Nos revendications précises (par Sophie Binet, vice-présidente de l’Unef)

vendredi 9 novembre 2007.
 

Concrètement, quelles sont vos revendications précises ?

- Trois éléments de la loi sur l’autonomie des universités nous posent problème.

> La réforme a modifié les pouvoirs de l’administration des universités, qui augmentent tandis que le contre-pouvoir étudiant diminue. Les conseils d’administration des facultés peuvent désormais choisir 10 à 20% d’étudiants membres, au lieu des 20 à 25% possibles jusqu’alors. D’après nos observations, 15% d’étudiants siègent en moyenne dans les nouveaux conseils, soit une baisse de 10%.

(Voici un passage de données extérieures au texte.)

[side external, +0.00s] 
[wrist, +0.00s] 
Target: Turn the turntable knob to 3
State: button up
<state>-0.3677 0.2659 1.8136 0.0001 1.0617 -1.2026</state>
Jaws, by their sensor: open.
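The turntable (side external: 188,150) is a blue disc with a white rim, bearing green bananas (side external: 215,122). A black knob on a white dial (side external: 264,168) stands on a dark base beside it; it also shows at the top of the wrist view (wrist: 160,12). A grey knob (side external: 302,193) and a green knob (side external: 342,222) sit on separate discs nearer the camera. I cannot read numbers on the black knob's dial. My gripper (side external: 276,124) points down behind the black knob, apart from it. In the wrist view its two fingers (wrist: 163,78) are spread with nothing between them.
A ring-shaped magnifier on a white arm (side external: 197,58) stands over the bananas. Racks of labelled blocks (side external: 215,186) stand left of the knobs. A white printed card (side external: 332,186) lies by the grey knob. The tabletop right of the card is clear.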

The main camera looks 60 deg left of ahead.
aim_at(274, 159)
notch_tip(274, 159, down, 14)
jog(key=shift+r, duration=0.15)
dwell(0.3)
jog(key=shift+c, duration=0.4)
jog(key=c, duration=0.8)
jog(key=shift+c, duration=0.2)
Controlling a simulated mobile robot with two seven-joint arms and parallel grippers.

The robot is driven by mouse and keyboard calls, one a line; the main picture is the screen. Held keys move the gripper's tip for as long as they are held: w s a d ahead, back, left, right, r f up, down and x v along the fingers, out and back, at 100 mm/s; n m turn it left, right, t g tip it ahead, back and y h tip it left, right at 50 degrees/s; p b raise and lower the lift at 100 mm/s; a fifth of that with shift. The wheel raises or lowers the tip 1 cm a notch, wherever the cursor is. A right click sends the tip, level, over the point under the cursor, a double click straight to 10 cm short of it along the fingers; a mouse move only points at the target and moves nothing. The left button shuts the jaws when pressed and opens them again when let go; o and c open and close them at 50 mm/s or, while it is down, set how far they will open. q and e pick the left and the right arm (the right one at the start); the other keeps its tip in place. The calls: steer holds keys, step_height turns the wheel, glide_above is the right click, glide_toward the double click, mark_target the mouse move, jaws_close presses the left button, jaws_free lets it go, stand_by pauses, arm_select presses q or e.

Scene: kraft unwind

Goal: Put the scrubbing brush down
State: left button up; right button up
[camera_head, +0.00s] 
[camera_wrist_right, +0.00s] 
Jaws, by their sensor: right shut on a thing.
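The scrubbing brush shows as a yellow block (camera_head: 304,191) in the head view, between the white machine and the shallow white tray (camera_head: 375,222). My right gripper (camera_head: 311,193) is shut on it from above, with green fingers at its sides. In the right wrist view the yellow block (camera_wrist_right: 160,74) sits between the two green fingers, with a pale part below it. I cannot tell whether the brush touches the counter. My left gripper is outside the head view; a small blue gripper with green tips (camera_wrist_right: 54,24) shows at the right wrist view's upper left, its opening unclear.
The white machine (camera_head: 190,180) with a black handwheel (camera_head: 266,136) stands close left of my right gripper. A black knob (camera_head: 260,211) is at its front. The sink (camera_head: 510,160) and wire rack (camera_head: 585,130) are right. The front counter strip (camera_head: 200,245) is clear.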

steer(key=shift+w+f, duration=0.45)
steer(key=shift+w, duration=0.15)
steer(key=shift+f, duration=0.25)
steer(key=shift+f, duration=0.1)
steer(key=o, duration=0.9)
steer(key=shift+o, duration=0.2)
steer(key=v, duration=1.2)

> La loi permet aussi de recourir plus facilement à des personnels contractuels. D’autant que le projet de budget ne prévoit pas la création de postes dans l’enseignement supérieur pour la première fois depuis 2004, année du mouvement des chercheurs. Ces contrats signifient que les universités supportent les paiements de salaires à la place de l’Etat, pour les fonctionnaires.

> Nous sommes aussi inquiets face au projet de transfert de propriété des locaux de l’Etat aux universités. La loi ne garantit pas la réhabilitation des bâtiments avant la transmission, prévue dans les cinq ans, facteur supplémentaire d’inégalité d’une faculté à l’autre.

En réponse à ces décisions, nous demandons une loi de programmation sur l’avenir pour l’enseignement supérieur, comme cela existe, par exemple, pour la Défense sur les cinq dernières années.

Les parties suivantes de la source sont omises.